The business was launching a new and improved compensation plan for their direct sales representatives (known as "ambassadors"). The existing back office dashboard and reports (totaling twelve pages) needed updating to reflect this new plan. The plan was finalized at the end of September 2017 with a publicized launch date of January 1, giving us almost three months to complete research, design, development, and testing.

Goals #

The primary goal from the business, given the timeline and resources available, was simply to update the dashboard and existing reports to accommodate the new compensation plan (this would involve adding some new pages as well) and make it as easy to understand as possible. After conducting exploratory user research on the effectiveness of the existing back office, I identified a number of other enhancements we could aim for:

My Role #

I functioned primarily as a project manager & lead designer while also building much of the front-end structure and Rails-based logic for new dashboard screens. I conducted initial user and stakeholder interviews, organized user testing sessions, designed and helped implement new back office pages and updated reports, and coordinated with two developers and a junior designer who were also working on the project. Towards the end, as my time needed to be dedicated more towards implementation, I coordinated with another project manager and the sales team to finish up final user testing, socialization, and QA testing.

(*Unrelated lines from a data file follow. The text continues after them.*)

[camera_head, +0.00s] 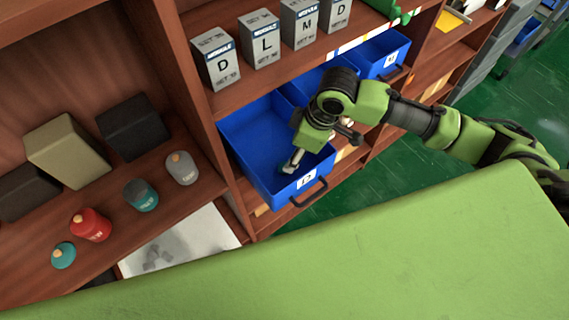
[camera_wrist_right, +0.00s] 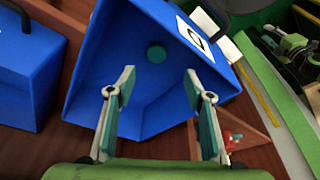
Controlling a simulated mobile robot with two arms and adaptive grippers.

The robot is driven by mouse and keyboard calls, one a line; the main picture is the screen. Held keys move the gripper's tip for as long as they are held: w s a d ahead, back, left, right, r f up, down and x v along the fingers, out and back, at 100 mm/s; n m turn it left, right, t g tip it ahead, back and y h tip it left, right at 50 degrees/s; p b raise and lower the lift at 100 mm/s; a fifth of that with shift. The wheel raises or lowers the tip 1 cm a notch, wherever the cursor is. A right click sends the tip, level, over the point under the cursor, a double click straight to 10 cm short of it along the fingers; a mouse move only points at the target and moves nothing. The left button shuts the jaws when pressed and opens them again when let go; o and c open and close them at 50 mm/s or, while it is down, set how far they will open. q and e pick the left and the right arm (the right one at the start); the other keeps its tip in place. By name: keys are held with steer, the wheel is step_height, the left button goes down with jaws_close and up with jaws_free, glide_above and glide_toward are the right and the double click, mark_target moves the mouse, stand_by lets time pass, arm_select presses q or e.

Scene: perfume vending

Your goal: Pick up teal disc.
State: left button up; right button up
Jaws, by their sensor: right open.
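The teal disc (camera_wrist_right: 156,53) lies inside a blue bin (camera_wrist_right: 97,82), on its inner surface, in the right wrist view. In the head view the bin (camera_head: 250,146) is pulled out of the shelf, and I cannot make out the disc there. My right gripper (camera_wrist_right: 159,88) is open and empty, its two fingers pointing into the bin on either side of the disc's line and apart from it. In the head view the right gripper (camera_head: 292,162) reaches down into the bin near its front wall. My left gripper is not in view.
More blue bins (camera_head: 385,54) stand to the right. Grey boxes (camera_head: 215,60) line the shelf above. A red bottle (camera_head: 90,225), a teal bottle (camera_head: 141,195) and a grey bottle (camera_head: 182,168) stand on the left shelf. A wooden divider (camera_head: 182,80) rises left of the bin.

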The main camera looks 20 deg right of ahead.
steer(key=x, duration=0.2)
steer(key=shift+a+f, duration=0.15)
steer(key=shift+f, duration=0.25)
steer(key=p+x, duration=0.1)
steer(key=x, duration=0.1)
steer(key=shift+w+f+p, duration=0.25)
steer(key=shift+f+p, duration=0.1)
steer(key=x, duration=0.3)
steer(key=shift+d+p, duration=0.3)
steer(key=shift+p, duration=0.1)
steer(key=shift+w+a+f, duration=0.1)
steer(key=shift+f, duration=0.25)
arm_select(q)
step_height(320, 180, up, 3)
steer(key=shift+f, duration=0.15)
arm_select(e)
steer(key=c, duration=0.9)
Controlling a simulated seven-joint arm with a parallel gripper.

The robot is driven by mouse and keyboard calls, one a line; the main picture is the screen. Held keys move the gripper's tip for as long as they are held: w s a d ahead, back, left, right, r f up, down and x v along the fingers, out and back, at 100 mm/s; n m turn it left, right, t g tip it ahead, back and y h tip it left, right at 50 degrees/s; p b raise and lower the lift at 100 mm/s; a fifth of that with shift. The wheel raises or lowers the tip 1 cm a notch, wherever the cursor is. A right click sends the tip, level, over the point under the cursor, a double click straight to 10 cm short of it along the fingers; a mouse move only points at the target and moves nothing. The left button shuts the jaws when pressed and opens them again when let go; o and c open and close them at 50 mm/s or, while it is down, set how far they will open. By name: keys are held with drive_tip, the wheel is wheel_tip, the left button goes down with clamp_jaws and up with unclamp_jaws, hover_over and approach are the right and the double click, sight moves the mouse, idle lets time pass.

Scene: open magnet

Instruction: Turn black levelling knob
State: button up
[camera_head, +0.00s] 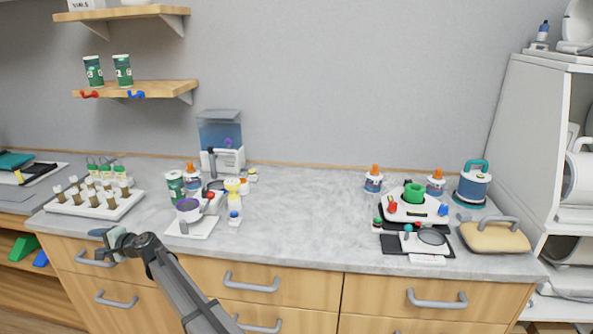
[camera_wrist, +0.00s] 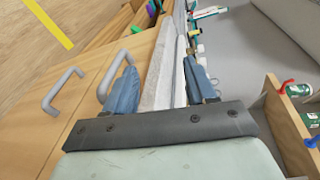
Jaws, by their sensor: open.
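I cannot make out the black levelling knob for certain in either view. Two small white instruments stand on the counter. The left one (camera_head: 192,229) has a purple-rimmed bowl and a red knob. The right one (camera_head: 424,215) carries a green cylinder with red and blue parts, above a dark round disc. My gripper (camera_head: 104,243) is at the counter's front edge on the left, in front of the drawers and well left of both instruments. In the wrist view my gripper (camera_wrist: 160,86) is open, its blue-grey fingers apart with nothing between them.
A white rack of brown-filled tubes (camera_head: 98,205) sits behind my gripper. A tank (camera_head: 221,132) stands at the back. Drawer handles (camera_head: 252,284) stick out below the counter (camera_head: 300,205), whose middle is clear. A beige handled pad (camera_head: 495,238) lies right.

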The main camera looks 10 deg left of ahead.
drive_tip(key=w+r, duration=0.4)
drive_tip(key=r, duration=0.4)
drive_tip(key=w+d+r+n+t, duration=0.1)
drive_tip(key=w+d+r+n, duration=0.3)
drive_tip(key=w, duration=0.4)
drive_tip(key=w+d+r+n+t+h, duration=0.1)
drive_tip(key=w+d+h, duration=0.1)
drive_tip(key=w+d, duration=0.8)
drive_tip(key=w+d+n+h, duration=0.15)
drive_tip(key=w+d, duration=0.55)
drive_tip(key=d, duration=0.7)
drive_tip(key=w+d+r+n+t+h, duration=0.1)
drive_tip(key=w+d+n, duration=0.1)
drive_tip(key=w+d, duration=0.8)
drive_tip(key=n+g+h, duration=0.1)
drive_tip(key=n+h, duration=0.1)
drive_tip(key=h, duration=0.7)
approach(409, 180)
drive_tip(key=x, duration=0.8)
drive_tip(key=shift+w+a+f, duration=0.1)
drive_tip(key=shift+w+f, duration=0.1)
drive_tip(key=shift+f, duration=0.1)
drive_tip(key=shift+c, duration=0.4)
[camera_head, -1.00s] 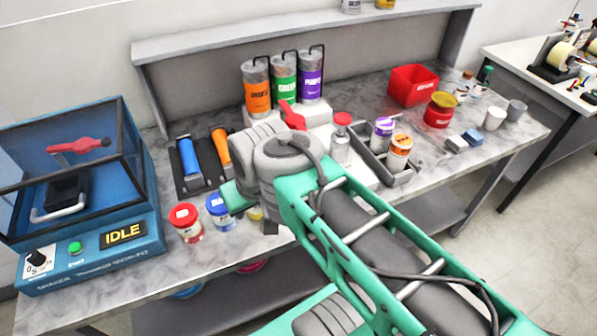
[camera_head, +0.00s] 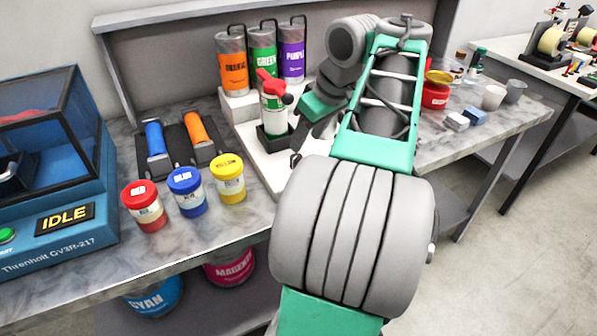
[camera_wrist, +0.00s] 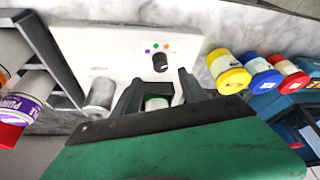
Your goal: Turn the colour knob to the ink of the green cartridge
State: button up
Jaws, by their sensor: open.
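The colour knob (camera_wrist: 160,62) is a small black dial on the white machine's panel (camera_wrist: 110,45), with several coloured dots around one side. It shows in the wrist view just beyond my gripper (camera_wrist: 163,88). My gripper's dark fingers are apart, and the knob is not between them. A green-and-white item (camera_wrist: 157,102) shows partly between the fingers, near the palm. In the head view, a green-labelled cartridge (camera_head: 273,118) stands in a black holder on the white base, under a red lever (camera_head: 268,82). My gripper (camera_head: 297,157) is right of it, partly hidden by my arm. The knob is hidden there.
Tall canisters labelled orange (camera_head: 233,72), green (camera_head: 263,62) and purple (camera_head: 292,62) stand behind. Red (camera_head: 143,208), blue (camera_head: 187,194) and yellow (camera_head: 228,180) jars stand along the front. A blue machine reading IDLE (camera_head: 65,218) is at left.

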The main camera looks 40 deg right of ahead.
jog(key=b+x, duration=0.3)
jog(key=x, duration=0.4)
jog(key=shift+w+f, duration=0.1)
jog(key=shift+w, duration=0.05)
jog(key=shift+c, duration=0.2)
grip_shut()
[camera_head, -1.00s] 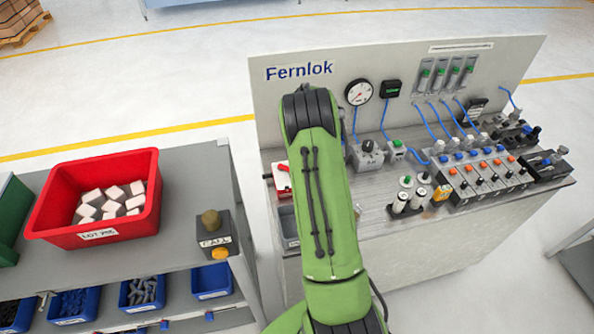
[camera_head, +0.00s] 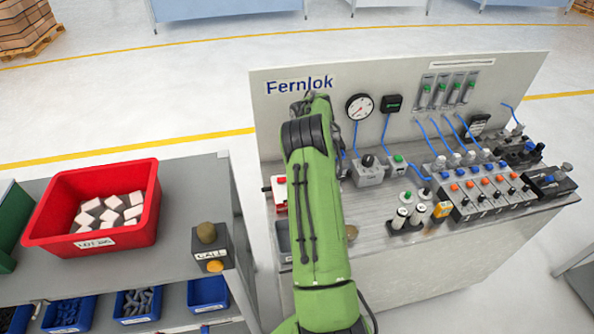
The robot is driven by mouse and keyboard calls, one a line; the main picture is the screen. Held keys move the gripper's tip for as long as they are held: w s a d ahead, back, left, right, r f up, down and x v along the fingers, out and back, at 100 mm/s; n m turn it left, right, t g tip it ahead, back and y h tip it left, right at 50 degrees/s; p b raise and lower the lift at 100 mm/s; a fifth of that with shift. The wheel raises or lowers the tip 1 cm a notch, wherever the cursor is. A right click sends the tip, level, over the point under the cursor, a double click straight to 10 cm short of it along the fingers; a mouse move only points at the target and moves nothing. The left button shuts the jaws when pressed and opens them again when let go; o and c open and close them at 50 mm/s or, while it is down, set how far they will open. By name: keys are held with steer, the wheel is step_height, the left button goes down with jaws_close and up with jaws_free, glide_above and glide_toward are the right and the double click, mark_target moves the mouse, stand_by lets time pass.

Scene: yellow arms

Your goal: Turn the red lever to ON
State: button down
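The red lever unit (camera_head: 280,189), a red and white block with a dark stub at its left, stands at the left end of the Fernlok bench (camera_head: 393,214). My green arm hides much of it, and its lever position cannot be read. My arm reaches up over the bench in front of the panel. My gripper is hidden behind the arm, so its fingers and its distance from the lever cannot be seen.
A pressure gauge (camera_head: 359,106), blue hoses and a valve row (camera_head: 480,190) fill the bench to the right. A side table at left holds a red bin (camera_head: 60,239) of pale blocks and a call box (camera_head: 212,252).

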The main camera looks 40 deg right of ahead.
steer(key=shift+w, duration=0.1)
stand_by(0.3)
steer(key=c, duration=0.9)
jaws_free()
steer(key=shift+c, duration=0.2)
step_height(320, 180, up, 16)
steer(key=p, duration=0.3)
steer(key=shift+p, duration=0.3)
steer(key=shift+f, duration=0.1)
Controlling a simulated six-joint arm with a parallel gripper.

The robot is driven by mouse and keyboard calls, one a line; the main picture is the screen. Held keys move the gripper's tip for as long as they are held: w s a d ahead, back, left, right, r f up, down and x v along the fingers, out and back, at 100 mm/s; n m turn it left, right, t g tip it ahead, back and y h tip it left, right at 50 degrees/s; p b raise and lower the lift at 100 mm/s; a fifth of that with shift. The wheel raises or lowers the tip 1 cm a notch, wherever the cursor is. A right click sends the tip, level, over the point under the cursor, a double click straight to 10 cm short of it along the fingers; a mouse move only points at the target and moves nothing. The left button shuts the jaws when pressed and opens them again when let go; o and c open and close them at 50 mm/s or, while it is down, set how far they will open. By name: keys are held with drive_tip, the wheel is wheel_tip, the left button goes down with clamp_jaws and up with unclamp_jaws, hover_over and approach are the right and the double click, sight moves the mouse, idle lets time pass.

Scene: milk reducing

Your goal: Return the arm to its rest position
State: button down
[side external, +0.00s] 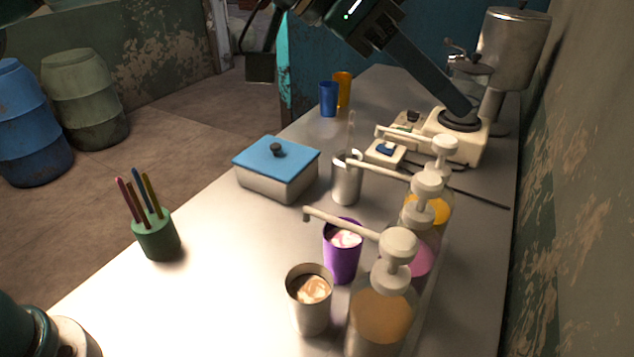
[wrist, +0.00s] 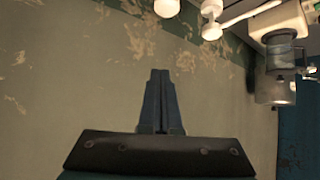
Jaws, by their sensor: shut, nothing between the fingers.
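My gripper (wrist: 160,75) shows in the wrist view with its two dark fingers together and nothing between them. It points at the worn, peeling wall and touches nothing that I can see. The counter's things lie off to the upper right of that view. In the side external view my dark arm (side external: 425,75) slants up over the far part of the counter to the top edge, well above the cups. I cannot clearly make out my fingertips in that view.
Pump bottles (side external: 382,310) line the counter's right side. Before them stand a beige cup (side external: 309,312), a purple cup (side external: 341,262) and a metal cup (side external: 346,185). A blue-lidded box (side external: 277,158), a green pen holder (side external: 156,237) and blue (side external: 328,100) and orange (side external: 343,88) cups stand leftward.

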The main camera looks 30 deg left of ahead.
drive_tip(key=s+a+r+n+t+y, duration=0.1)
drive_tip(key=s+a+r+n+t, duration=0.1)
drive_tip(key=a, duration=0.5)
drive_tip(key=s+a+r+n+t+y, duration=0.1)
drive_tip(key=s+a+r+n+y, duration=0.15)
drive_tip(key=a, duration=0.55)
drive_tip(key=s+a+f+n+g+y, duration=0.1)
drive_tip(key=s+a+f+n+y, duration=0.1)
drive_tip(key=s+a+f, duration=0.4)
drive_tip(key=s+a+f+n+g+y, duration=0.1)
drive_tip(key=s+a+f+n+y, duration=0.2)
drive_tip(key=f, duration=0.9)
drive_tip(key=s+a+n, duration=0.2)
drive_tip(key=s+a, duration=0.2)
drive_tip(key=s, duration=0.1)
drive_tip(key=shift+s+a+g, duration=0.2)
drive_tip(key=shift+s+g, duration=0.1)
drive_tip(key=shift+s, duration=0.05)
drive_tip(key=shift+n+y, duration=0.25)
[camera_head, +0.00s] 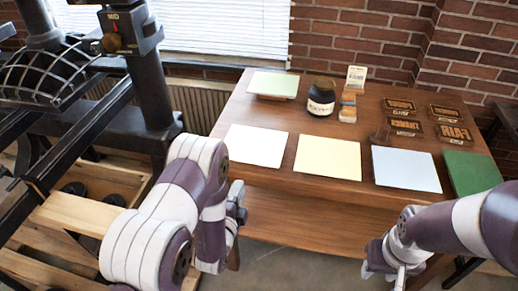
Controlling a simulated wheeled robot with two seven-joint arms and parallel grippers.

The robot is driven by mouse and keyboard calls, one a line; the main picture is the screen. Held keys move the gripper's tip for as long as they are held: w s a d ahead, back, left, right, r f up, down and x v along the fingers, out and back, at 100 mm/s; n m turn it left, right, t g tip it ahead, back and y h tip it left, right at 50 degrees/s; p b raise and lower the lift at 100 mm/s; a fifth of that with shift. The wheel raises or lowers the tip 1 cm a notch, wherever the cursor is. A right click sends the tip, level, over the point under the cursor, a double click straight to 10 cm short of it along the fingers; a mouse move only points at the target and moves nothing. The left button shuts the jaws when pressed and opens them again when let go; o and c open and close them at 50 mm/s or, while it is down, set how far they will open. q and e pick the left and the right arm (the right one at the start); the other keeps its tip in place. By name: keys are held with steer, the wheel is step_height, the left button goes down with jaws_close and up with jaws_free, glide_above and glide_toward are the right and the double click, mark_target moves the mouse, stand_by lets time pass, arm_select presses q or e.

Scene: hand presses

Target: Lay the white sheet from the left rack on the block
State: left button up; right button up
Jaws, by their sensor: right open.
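A white sheet (256,145) lies flat at the left of the front row on the wooden table (262,181); I cannot make out a rack under it. Several dark blocks with raised lettering lie at the right rear, among them one reading FAIR (454,133); which block is meant is unclear. My left gripper (238,203) is below and left of the white sheet, apart from it, near the table's front edge; its jaws are seen from the side. My right gripper (394,273) is open in front of the table, low at the right, with nothing seen in it.
Yellow (328,157), pale blue (405,169) and green (471,172) sheets continue the front row. A pale sheet on a small stand (273,85), a dark labelled jar (321,97) and a card (356,76) stand behind. A large dark press (152,80) fills the left.

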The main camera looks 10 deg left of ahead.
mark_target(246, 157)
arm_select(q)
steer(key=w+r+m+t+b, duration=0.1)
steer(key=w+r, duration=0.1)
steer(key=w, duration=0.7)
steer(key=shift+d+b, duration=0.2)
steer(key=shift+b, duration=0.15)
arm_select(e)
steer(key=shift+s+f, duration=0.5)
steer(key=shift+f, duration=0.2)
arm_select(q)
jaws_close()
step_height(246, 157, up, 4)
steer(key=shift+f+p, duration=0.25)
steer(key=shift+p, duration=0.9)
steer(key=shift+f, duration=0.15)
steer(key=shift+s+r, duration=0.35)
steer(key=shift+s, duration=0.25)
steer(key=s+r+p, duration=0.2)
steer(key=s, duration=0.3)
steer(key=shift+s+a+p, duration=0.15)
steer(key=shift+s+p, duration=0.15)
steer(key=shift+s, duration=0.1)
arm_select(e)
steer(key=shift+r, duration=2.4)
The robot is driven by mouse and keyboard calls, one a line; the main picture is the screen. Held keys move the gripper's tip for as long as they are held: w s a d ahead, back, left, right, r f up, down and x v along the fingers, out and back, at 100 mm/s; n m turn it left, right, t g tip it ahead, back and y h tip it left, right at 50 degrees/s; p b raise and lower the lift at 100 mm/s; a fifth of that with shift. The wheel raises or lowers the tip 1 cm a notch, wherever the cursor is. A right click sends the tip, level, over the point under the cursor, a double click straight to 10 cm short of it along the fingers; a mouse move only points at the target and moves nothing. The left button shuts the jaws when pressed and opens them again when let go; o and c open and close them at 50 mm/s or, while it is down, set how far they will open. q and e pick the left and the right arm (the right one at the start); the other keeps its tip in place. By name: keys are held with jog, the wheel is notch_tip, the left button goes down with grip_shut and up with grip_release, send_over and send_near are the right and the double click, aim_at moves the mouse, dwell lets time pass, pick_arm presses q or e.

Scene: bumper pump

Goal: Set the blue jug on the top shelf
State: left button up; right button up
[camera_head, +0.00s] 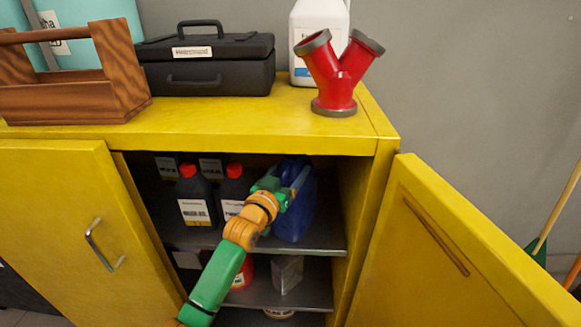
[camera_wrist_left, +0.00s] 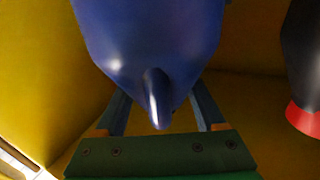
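The blue jug (camera_head: 297,216) is inside the yellow cabinet, at the right end of its upper inner shelf (camera_head: 325,246). Its base looks at shelf level; I cannot tell whether it rests there. My left gripper (camera_head: 291,186) reaches in at the jug's upper part. In the left wrist view the jug (camera_wrist_left: 150,38) fills the top middle, with a narrow part pointing at the palm. The fingers of the left gripper (camera_wrist_left: 160,112) are spread on either side of it. Their tips are hidden by the jug, so contact is unclear. My right gripper is out of view.
Black bottles with red caps (camera_head: 196,200) stand left of the jug. A lower shelf (camera_head: 310,296) holds a grey block (camera_head: 287,274) and a red container. A red pipe fitting (camera_head: 335,80), black toolbox (camera_head: 207,65) and wooden caddy (camera_head: 125,85) stand on top.

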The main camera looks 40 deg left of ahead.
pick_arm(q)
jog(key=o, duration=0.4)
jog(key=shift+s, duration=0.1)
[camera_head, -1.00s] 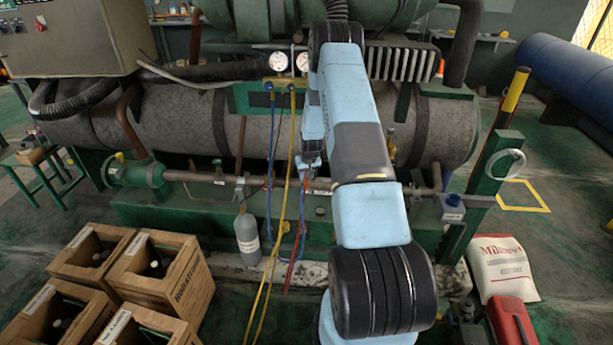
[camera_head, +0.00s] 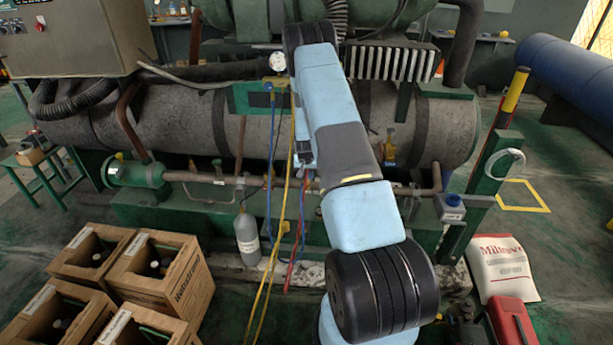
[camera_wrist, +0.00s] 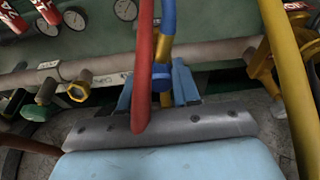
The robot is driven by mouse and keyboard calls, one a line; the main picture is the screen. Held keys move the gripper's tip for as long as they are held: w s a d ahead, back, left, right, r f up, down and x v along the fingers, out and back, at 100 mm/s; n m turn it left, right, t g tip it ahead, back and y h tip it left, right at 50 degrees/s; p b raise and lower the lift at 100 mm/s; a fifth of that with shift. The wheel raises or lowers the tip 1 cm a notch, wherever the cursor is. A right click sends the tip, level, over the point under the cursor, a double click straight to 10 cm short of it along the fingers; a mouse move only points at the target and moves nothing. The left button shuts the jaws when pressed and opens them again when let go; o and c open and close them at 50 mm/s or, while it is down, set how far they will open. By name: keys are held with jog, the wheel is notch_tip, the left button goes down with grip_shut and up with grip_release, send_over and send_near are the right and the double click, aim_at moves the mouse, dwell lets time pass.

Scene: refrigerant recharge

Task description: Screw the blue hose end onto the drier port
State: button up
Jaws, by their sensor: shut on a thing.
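My gripper (camera_wrist: 155,88) shows in the wrist view with its two light-blue fingers on either side of a blue hose end (camera_wrist: 162,77). It is shut on this hose end; the red hose in front hides part of the grip. The blue hose (camera_wrist: 168,14) runs up out of the picture, and in the head view it hangs from the gauge manifold (camera_head: 271,150). A brass hex port (camera_wrist: 80,86) on the pipe lies to the left, apart from the gripper. I cannot tell surely whether it is the drier port. In the head view my arm largely hides the gripper.
A red hose (camera_wrist: 144,65) crosses close in front of the gripper. A yellow hose (camera_wrist: 287,85) hangs to the right. A grey cylinder (camera_head: 247,235) stands below the pipe. Wooden crates (camera_head: 160,275) fill the lower left. A white bag (camera_head: 503,268) lies at the right.

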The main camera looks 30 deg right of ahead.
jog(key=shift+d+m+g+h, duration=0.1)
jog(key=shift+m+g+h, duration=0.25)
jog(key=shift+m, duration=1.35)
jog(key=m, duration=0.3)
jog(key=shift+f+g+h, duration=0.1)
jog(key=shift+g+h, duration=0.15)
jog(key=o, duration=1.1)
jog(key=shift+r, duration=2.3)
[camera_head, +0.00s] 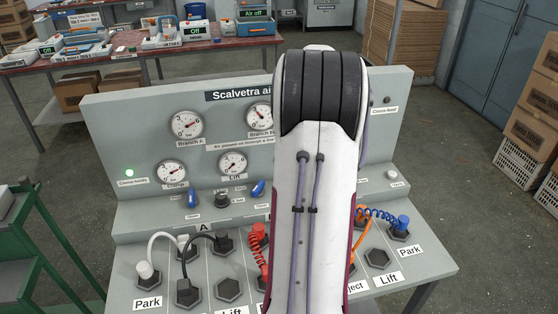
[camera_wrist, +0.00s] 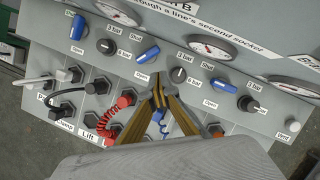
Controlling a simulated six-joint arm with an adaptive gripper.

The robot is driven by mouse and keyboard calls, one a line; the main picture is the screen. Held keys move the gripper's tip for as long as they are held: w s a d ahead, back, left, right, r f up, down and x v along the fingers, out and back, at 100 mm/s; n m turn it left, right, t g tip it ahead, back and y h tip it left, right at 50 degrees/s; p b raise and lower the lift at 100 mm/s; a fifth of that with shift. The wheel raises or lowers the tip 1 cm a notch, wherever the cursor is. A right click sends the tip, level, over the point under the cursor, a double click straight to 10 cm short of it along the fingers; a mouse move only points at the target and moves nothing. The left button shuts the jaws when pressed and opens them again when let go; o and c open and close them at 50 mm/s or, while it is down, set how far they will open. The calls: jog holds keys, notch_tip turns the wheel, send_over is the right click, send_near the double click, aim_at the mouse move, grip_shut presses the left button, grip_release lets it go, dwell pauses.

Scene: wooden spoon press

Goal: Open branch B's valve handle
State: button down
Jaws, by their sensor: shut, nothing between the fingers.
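The same handle seems to show in the head view (camera_head: 258,188), left of my arm. My gripper (camera_wrist: 157,80) has its tan fingers drawn together and empty, with the tips just below and right of this handle in the picture. I cannot tell whether they touch the panel. In the head view my arm hides the gripper.
Another blue handle (camera_wrist: 77,27) stands to the left and another (camera_wrist: 223,85) lies to the right. A black knob (camera_wrist: 180,74) sits close right of the fingers. Sockets with a red coiled hose (camera_wrist: 115,118) and a black hose (camera_wrist: 66,97) lie below.

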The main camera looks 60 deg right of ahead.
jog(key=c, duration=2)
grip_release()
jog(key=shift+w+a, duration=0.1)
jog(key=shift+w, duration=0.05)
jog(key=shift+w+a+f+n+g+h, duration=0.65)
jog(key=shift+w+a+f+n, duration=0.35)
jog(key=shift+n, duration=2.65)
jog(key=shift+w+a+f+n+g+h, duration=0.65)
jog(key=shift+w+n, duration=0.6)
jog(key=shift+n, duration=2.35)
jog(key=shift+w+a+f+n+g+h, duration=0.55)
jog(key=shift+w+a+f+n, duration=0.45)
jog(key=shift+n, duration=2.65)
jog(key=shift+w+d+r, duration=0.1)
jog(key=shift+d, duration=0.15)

This home screen was one of the biggest wins to come from talking with ambassadors as part of my initial research. Previously the main landing page of the back office was their current stats page, which meant they couldn't show anyone how to navigate their back office without showing showing someone their financial details. It wasn't a complaint that we had heard before, but it was clear in talking to them that it was an issue they'd been working around, and it was easy for us to implement. It also enabled us to better integrate important external pages like the training site, use the badge graphics marketing had developed for print materials, and surface time-sensitive information like training videos for the first month.
When we surveyed ambassadors about their usage of the existing back office, the current stats section was the clear winner for most-used section, and we accordingly spent a significant chunk of time ensuring our update continued to work well. The new compensation plan required us to display a lot more numbers than before, but we wanted to keep some of the overall structure from the previous dashboard. Completely overhauling our visual conventions and patterns would have created a lot more problems than it solved. Even the labels went through extensive rework as we saw the dashboard in action in usability sessions. I initially used language like 'current month' and 'next month', but this introduced confusion, so we moved towards specifying the exact month everywhere.
Another big part of this redesign was encouraging ambassadors more with conditional messaging to help them quickly understand how they're doing. We'd always shown them a progress bar, but the missing part of the equation was doing the exact math to tell them how far they had to go. We also introduced iconography and color into the messages to make it clear at a glance when they're doing well.

Results #

We were able to over-deliver. Not only did we hit the primary business objective of accommodating the new plan, we also added a fourth new report to provide much-needed promotion-related information and hit every stretch goal except the internal report enhancements, which were easy to add after the launch.

From a process perspective, we also succeeded in pushing for a rougher, earlier implementation and refined front-end visuals in the browser. This enabled us to begin internal testing a full month before the deadline which was vital to the successful launch.